Sher—a proponent of restarting negotiations with the Palestinians and even making unilateral territorial withdrawals in the absence of a peace accord—said, “One of the basic core parameters is Palestine being a demilitarized state. However, having said all that, I see very long odds for bilateral negotiations to resume under a government led by Prime Minister Netanyahu.”
The Begin-Sadat Center’s Inbar concurs with Sher’s assessment, but he places the blame for the failure to negotiate squarely on the Palestinians.
“The Palestinian national movement is dysfunctional, and I don’t think it is ready for historic consequences with the Zionist movement. … The unwillingness to recognize Israel as a Jewish state is what keeps the Palestinians away from negotiations,” Inbar said.
Moving forward, the perception that both the Israelis and Palestinians are currently disinterested in any kind of peace arrangement appears to anger the White House. Obama told The Huffington Post in comments published March 21 that Netanyahu’s pre-election comments on a Palestinian state mean that “we’ve got to evaluate what other options are available to make sure that we don’t see a chaotic situation in the region.”

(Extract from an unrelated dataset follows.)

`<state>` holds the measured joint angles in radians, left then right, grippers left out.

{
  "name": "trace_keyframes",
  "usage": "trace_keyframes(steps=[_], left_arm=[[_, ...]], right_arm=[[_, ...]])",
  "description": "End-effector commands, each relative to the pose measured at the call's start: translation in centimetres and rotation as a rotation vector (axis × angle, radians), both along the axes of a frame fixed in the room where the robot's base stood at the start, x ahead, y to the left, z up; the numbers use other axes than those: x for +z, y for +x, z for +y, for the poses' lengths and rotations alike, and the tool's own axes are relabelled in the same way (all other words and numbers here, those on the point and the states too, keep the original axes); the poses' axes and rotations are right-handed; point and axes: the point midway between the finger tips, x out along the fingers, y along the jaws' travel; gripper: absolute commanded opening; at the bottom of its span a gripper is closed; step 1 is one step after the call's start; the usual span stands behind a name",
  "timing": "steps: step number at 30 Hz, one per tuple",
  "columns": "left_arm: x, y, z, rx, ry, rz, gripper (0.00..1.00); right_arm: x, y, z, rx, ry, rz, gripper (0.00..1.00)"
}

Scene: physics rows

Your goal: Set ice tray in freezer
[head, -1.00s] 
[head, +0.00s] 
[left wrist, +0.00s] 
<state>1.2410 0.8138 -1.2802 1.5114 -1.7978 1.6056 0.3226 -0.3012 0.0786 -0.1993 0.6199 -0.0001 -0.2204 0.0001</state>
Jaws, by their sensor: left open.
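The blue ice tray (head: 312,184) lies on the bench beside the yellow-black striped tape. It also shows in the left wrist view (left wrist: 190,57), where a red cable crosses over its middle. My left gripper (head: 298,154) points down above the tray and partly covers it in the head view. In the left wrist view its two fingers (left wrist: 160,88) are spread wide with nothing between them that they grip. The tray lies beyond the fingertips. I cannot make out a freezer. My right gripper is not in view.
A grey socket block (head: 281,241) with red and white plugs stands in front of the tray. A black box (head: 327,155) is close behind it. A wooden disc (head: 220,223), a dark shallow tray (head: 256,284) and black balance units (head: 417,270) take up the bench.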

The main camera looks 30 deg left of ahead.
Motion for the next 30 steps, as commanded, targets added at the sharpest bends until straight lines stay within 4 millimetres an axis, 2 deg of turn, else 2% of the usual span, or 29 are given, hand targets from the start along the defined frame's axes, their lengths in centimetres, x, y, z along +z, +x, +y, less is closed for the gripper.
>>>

“[The Obama administration is] impatient with Netanyahu, which I do not totally understand,” Inbar told JNS.org. “He did not say that he is against a two-state solution. He said that at this stage it is not likely. Anybody who looks at how the Palestinians are behaving will agree.”
Responding to criticism on Fox News, Netanyahu said, “You can’t force the people of Israel, who’ve just elected me by a wide margin, to bring them peace and security, to secure the State of Israel, to accept terms that would endanger the very survival of the State of Israel. I don’t think that’s the direction of American policy. I hope it’s not.”